→ Request
Of the lines listed below, return exactly those that run from the line containing "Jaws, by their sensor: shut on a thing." through the line containing "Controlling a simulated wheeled", both included.

→ Material supplied
* start *

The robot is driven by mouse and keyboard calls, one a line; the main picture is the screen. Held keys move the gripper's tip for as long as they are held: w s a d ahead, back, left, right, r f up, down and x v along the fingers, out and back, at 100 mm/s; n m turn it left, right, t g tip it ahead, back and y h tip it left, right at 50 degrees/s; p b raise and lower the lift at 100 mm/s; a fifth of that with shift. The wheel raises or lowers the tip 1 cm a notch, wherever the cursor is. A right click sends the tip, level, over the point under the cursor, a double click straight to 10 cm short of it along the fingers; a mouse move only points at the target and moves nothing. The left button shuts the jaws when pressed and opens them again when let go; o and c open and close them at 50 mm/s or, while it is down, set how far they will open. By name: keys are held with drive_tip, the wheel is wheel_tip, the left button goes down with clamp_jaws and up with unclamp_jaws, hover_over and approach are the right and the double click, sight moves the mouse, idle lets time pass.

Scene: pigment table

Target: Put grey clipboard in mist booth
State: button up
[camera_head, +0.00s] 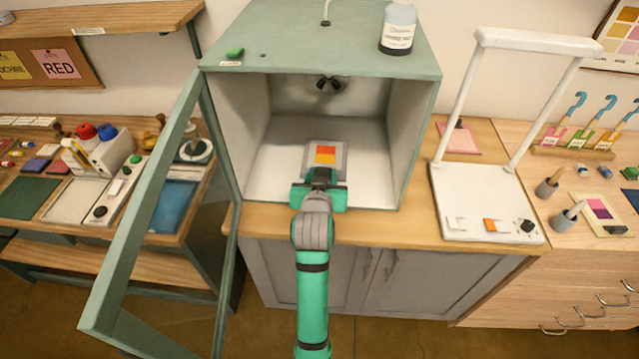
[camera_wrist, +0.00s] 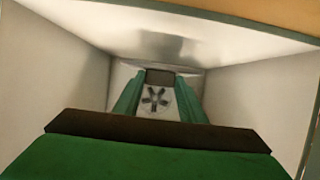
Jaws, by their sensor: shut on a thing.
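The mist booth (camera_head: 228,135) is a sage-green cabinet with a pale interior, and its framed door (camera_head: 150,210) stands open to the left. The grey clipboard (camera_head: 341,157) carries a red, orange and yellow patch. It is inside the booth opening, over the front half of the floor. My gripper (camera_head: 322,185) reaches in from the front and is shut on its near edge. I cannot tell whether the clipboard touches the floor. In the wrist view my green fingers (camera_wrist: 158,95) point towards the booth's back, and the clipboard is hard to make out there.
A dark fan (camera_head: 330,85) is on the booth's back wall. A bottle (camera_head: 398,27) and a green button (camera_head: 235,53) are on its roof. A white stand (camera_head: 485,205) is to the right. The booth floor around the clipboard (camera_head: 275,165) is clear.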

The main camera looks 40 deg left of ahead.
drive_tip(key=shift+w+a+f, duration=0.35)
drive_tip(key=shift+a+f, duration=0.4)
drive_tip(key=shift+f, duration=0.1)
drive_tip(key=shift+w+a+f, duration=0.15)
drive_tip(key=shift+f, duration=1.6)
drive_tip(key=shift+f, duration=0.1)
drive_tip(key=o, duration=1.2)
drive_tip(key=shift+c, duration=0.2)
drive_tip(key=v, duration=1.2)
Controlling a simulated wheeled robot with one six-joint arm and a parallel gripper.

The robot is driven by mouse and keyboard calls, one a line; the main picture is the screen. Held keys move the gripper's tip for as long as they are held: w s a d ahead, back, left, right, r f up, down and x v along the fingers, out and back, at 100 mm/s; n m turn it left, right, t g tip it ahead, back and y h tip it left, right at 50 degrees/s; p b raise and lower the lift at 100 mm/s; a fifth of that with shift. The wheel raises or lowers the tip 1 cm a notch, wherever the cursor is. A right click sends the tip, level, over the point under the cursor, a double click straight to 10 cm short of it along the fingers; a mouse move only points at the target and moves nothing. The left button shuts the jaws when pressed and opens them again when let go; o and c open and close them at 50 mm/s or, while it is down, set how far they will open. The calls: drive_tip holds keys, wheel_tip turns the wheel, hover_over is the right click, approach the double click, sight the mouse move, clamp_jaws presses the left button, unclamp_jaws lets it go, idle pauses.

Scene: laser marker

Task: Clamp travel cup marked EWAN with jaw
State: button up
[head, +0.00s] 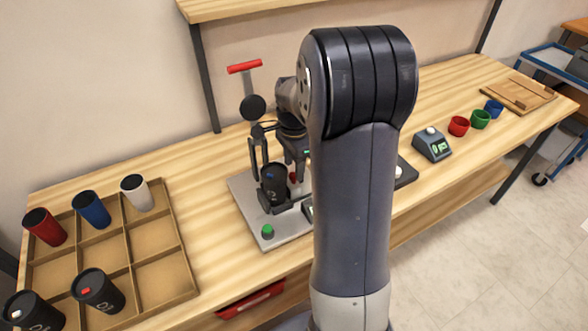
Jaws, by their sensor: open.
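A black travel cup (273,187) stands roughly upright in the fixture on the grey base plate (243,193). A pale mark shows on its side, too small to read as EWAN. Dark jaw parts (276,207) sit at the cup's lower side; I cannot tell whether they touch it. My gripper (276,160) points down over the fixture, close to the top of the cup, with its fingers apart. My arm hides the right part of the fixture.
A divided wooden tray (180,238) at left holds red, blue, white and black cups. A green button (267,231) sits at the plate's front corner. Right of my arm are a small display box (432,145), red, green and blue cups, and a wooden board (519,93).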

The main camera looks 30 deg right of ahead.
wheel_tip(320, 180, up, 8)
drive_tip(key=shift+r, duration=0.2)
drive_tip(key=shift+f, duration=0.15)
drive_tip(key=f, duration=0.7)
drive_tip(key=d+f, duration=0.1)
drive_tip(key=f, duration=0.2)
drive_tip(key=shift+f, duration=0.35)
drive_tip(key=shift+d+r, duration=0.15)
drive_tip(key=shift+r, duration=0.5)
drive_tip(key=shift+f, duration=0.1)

* end *
* start *

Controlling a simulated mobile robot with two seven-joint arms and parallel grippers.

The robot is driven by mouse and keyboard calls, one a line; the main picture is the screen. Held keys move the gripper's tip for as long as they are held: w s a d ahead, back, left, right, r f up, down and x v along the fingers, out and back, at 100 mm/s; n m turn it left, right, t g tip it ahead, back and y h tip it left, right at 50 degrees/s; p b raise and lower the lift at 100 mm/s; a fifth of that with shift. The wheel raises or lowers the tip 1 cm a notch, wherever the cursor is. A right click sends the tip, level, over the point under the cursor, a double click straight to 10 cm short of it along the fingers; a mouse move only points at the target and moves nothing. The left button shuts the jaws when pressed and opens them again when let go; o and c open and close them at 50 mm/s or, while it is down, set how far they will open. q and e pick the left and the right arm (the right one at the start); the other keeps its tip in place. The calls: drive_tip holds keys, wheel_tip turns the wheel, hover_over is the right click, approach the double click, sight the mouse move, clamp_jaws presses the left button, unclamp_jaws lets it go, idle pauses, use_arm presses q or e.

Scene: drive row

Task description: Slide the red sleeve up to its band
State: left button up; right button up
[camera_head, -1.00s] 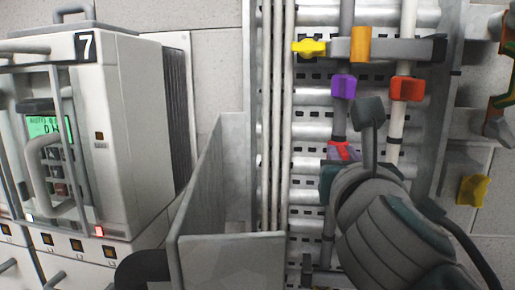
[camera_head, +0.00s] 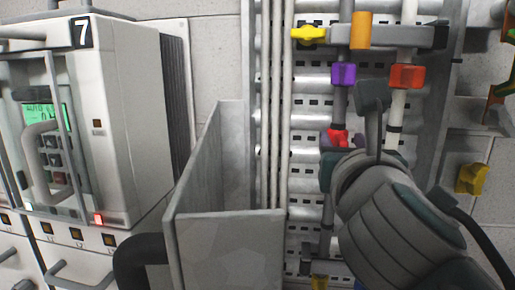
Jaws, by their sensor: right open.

* end *

→ Output of the exercise
Jaws, by their sensor: shut on a thing.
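The mist booth (camera_head: 228,135) is a sage-green cabinet with a pale interior, and its framed door (camera_head: 150,210) stands open to the left. The grey clipboard (camera_head: 341,157) carries a red, orange and yellow patch. It is inside the booth opening, over the front half of the floor. My gripper (camera_head: 322,185) reaches in from the front and is shut on its near edge. I cannot tell whether the clipboard touches the floor. In the wrist view my green fingers (camera_wrist: 158,95) point towards the booth's back, and the clipboard is hard to make out there.
A dark fan (camera_head: 330,85) is on the booth's back wall. A bottle (camera_head: 398,27) and a green button (camera_head: 235,53) are on its roof. A white stand (camera_head: 485,205) is to the right. The booth floor around the clipboard (camera_head: 275,165) is clear.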

The main camera looks 40 deg left of ahead.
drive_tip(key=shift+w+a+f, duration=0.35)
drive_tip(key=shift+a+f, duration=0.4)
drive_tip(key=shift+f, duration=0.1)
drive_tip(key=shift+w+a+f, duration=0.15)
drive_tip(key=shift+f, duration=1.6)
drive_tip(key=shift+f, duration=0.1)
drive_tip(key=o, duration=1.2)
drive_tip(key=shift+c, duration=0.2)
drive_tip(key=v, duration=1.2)
Controlling a simulated wheeled robot with one six-joint arm and a parallel gripper.

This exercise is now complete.